As they walk around campus, students new to Binghamton University are likely to overhear their more seasoned peers express one of two sentiments about our fair institution.
1. It’s cold.
2. People hate it here.
If transfer students haven’t lost it already, that “Ivy of the SUNYs” attitude will disappear by their first full week here. Coincidentally, that’s around the time it takes for non-DDR-obsessed freshmen to realize Late Night Binghamton is nothing more than an excuse for free cookies.
The antipathy BU students show for their future alma mater comes entirely without apology.
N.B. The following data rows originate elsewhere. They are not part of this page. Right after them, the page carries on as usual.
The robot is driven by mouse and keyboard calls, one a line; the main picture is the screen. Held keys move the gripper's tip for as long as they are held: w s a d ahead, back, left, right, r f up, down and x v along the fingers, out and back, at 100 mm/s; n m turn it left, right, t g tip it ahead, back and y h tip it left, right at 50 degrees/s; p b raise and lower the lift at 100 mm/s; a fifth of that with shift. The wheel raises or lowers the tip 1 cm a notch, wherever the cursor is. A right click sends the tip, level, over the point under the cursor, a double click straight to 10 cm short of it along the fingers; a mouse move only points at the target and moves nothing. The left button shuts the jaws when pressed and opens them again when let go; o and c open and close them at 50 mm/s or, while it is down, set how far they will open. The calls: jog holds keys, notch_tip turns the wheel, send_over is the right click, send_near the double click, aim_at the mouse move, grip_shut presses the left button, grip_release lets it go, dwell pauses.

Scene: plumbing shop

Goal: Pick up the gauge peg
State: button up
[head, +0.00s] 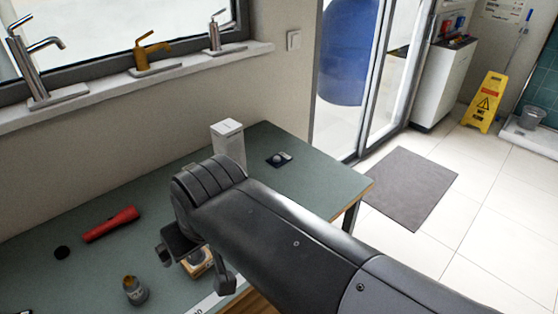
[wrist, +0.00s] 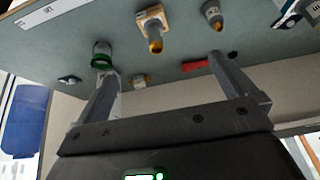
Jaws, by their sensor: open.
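A square wooden block with a round yellow-tipped peg standing on it, which I take for the gauge peg (wrist: 153,27), shows at the top middle of the wrist view. In the head view the block (head: 199,264) is largely hidden by my gripper. My gripper (wrist: 161,65) is open and empty, with its two fingers spread wide. In the head view my gripper (head: 196,268) hangs above the bench beside the block. The peg is not between the finger pads in the wrist view; how high the fingers are above it is hard to tell.
The green bench (head: 60,215) also bears a red torch (head: 110,224), a black disc (head: 62,252), an orange-topped jar (head: 135,291), a white box (head: 228,143) and a small dark pad (head: 279,160). A green-ringed part (wrist: 102,55) stands near the left finger.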

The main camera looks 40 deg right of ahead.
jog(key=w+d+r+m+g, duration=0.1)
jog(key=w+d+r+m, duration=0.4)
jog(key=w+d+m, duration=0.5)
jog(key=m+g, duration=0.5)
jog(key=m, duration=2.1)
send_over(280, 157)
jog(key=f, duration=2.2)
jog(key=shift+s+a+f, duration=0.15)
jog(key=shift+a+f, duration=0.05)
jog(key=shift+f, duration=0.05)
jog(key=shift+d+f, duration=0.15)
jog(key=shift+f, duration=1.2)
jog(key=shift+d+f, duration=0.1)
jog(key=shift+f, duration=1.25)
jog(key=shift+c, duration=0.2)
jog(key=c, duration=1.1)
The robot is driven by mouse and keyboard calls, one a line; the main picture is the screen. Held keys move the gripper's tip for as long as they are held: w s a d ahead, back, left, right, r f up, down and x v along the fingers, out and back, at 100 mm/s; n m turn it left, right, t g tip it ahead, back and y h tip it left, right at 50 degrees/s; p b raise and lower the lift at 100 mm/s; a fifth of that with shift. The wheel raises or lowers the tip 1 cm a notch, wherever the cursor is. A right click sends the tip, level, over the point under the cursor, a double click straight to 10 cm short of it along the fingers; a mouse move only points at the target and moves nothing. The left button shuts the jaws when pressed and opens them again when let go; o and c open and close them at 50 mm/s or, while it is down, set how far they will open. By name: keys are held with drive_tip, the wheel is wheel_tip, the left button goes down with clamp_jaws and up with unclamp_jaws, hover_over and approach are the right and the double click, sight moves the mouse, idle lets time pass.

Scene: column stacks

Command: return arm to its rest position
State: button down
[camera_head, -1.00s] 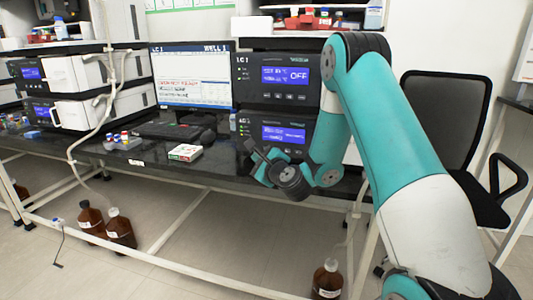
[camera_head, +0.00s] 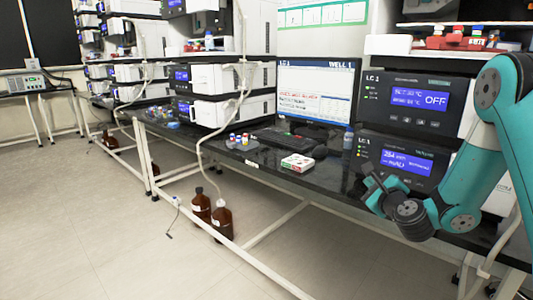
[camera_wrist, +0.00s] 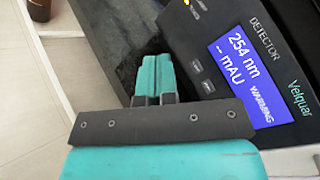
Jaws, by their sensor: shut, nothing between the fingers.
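My gripper (camera_head: 374,187) is at the right in the head view, folded in front of the lower instrument, near the bench's front edge. In the wrist view the teal fingers of my gripper (camera_wrist: 154,78) lie together with nothing between them. The same detector (camera_head: 450,172) shows in the head view, partly hidden by my arm. I cannot tell from the pictures whether the fingers touch anything.
The black bench (camera_head: 330,177) holds a monitor (camera_head: 316,90), a keyboard (camera_head: 290,143), a small white-and-red box (camera_head: 297,162) and a vial rack (camera_head: 241,143). Brown bottles (camera_head: 222,217) stand on the floor under the bench. The floor at the left is open.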

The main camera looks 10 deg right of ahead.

In fact, one could go so far as to say that we actually love to hate BU. It’s our favorite sport, higher upon the list than procrastination and prescription drug abuse, and way ahead of men’s Division I basketball.
But be warned: there’s an infinitesimally fine line between legitimately hating on BU is more nuanced than it may first appear. If you like it here too much, you’re branded as idealistic and new. But if you complain without having been faced by a “legitimate” reason (huge classes, long lines at the registrar, disappearing liberal arts programs or overly paternal administrators) — and these come up quite often — you’re just a negative asshole. And nobody likes them.
Still, hyperbole is appreciated, and one great place to find it is urbandictionary.com, where users define terms as they see fit. User entries are ranked according to how many “thumbs up” they get. Predictably, at number one:
1. Binghamton
Imagine Hell, then make it cold
The geographic makeup of the school is also a source of much griping. For illustration, we can again refer to the urban dictionary:
7. binghamton
… Refer to Long Island but at -50 degrees
A large portion of campus hails from the illustrious Isla Larga, and the rest of the population harbors some resentment (they, of course, think it’s envy). Most of the rest come from the New York metro area, and there’s a lot of cross-debate between the two groups as to who’s more “gangsta,” Bayside or Sunnyside.
Which leads us to the racial cliques and stereotypes that pervade the campus mindset… yeah, we’re going to take the high road and just kind of gloss that one over.
So we guess there’s no escaping it: this place sucks more than Mr. Bucket, and it’s cold to boot.
But after spending enough alcohol-free nights on the couch next to your parents watching Everybody Loves Raymond repeats, frost bite doesn’t look as bad and you start realizing how underrated the quaint charm of the Rathskellar really is.
Frozen hell or not, before you realize it, it becomes home.